Only the lines from the start of the entries up to and including the line with "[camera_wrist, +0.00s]" should be written out, exactly as they stand.

(Listed records):
- - - - -
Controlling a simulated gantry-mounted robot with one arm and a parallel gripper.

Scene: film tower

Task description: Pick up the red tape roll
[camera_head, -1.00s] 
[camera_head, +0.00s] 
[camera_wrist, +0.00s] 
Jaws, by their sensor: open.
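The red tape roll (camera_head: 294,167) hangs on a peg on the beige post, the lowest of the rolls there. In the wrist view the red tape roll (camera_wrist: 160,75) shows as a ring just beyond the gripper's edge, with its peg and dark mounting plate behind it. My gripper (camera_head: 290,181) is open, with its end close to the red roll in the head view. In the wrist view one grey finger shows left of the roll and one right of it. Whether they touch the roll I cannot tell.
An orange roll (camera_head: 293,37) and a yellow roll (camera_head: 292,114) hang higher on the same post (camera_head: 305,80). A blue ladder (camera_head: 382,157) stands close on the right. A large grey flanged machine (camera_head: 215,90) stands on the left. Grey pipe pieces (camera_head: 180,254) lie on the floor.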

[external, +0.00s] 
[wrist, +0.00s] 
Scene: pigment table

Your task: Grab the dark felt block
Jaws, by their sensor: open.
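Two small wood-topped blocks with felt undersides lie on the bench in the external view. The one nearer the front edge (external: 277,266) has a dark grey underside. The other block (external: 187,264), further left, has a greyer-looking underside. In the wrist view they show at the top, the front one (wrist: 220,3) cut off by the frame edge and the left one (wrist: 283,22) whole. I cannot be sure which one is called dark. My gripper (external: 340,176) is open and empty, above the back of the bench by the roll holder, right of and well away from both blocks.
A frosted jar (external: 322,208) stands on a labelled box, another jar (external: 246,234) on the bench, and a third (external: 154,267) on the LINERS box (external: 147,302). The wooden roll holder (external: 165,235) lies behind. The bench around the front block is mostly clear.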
- - - - -
(Exercise output):
Controlling a simulated gantry-mounted robot with one arm and a parallel gripper.

Scene: film tower

Task description: Pick up the red tape roll
[camera_head, -1.00s] 
[camera_head, +0.00s] 
[camera_wrist, +0.00s] 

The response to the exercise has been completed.